The consolidation operation will not add a null value to the preferred record.

- Most frequent non-blank. Use the most frequently-occurring value in the field across the records, excluding null, blank, empty, or zero-length string fields.
- Shortest. Use the shortest value in the field across the records.

5Type

Indicates whether the asset created the field during the deduplication operation or whether you added the field to the asset in the Consolidation pane.

6Data Type

Identifies the data type of the field. The default data type on all fields is String. You can modify the data type in field-based consolidation to suit your data requirements.

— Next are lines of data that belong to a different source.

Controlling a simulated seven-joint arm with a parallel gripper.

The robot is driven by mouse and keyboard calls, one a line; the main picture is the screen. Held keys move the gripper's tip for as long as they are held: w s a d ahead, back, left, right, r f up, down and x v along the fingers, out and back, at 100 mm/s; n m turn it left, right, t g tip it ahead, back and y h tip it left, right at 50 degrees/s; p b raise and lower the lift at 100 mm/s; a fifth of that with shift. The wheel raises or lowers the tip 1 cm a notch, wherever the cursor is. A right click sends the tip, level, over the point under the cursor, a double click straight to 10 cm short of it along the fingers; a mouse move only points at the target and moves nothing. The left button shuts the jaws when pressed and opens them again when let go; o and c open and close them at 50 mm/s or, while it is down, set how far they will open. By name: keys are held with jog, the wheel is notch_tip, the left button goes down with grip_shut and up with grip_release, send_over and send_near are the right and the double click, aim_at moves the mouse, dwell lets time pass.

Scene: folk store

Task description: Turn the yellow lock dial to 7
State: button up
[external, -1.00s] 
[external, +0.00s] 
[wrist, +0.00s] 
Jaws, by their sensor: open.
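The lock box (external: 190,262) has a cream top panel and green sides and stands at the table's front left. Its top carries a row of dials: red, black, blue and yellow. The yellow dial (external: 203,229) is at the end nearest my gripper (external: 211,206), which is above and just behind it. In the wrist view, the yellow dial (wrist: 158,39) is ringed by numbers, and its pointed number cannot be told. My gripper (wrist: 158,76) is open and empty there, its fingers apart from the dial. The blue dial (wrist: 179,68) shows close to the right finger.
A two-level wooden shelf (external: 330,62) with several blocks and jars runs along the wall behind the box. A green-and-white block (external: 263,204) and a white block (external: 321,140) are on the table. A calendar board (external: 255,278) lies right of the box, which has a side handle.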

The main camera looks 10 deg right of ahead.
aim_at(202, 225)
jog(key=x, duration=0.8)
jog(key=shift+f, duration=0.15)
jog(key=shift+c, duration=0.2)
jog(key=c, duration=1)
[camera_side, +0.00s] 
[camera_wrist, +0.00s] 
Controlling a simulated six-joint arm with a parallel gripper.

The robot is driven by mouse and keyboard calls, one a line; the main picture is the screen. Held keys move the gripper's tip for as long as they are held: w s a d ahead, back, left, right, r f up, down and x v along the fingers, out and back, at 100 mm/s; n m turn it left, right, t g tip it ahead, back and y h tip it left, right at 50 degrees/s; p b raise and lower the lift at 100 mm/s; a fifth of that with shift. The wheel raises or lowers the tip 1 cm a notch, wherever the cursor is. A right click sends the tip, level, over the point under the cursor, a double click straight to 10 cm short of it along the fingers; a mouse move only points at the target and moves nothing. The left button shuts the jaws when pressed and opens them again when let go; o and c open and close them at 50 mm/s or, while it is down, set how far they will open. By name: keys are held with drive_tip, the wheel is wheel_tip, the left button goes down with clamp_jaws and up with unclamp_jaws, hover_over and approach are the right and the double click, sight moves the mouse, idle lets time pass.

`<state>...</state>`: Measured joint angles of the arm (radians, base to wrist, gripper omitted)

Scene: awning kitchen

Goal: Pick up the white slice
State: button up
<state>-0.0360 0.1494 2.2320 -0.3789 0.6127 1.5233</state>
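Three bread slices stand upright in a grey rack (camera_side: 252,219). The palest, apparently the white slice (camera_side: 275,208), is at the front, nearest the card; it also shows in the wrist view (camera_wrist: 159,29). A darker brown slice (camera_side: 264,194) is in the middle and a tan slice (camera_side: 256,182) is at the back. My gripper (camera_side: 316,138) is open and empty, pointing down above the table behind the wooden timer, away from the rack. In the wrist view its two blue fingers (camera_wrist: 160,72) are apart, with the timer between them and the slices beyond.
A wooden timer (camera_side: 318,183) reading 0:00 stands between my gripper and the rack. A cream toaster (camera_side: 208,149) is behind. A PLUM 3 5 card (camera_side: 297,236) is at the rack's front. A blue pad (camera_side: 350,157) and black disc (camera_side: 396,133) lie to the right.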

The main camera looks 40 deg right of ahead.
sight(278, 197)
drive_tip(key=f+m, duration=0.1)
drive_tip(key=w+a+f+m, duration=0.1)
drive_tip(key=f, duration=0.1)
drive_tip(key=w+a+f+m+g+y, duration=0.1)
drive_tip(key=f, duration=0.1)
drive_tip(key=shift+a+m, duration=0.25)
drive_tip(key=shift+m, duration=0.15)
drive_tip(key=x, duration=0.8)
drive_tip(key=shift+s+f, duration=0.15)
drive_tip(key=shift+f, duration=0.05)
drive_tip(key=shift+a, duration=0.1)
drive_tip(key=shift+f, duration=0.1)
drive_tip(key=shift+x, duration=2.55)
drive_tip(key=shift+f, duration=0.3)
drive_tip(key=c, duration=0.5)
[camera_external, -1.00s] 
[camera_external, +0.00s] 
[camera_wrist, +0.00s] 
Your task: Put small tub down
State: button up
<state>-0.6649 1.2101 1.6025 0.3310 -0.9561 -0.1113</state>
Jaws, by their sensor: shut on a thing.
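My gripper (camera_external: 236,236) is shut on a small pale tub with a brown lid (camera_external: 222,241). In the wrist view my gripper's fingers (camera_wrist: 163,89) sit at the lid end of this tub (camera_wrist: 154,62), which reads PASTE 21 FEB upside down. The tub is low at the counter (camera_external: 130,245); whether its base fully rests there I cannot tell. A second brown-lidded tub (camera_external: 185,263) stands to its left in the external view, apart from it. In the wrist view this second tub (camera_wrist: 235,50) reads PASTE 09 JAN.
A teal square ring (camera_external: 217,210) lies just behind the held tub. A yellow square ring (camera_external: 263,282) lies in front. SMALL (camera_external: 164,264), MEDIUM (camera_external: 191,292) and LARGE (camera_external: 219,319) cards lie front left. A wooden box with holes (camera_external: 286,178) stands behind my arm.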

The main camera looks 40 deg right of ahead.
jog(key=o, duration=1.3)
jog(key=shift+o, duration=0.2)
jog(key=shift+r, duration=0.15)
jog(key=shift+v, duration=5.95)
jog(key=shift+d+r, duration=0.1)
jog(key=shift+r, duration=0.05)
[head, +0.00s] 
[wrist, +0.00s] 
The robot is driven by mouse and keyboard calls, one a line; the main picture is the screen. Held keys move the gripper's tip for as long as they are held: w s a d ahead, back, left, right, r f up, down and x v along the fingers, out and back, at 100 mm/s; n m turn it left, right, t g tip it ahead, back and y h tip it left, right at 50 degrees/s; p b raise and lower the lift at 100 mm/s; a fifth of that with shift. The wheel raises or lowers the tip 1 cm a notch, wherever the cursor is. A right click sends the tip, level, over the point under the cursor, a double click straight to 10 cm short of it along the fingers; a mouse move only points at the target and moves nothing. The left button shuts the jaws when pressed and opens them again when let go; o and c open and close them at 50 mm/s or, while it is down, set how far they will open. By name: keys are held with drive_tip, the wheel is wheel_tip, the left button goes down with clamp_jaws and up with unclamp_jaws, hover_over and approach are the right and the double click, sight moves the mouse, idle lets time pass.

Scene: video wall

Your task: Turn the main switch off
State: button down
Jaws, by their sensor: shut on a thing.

You can select one of the following data types for a field:

- Date/Time
- Float
- Integer
- String

Note:

If you modify the data type of a field, do not change the mode to No Consolidation or Row-based consolidation without first saving the asset. The asset discards any update that you make to a data type in Field-based consolidation mode if you change to another mode.

7Add field button.

Adds one or more inputs to the consolidation operation when you select the field-based mode.

Add fields in the following cases:

- The identity analysis that you define on the Deduplication tab does not cover all of the fields that the transformation will analyze.
- You want to specify a non-default strategy for the additional fields.

The field-based strategies will apply to every input field that you map to the deduplicate asset in the transformation. If you do not specify a strategy for a field in field-based mode, the transformation applies the default strategy.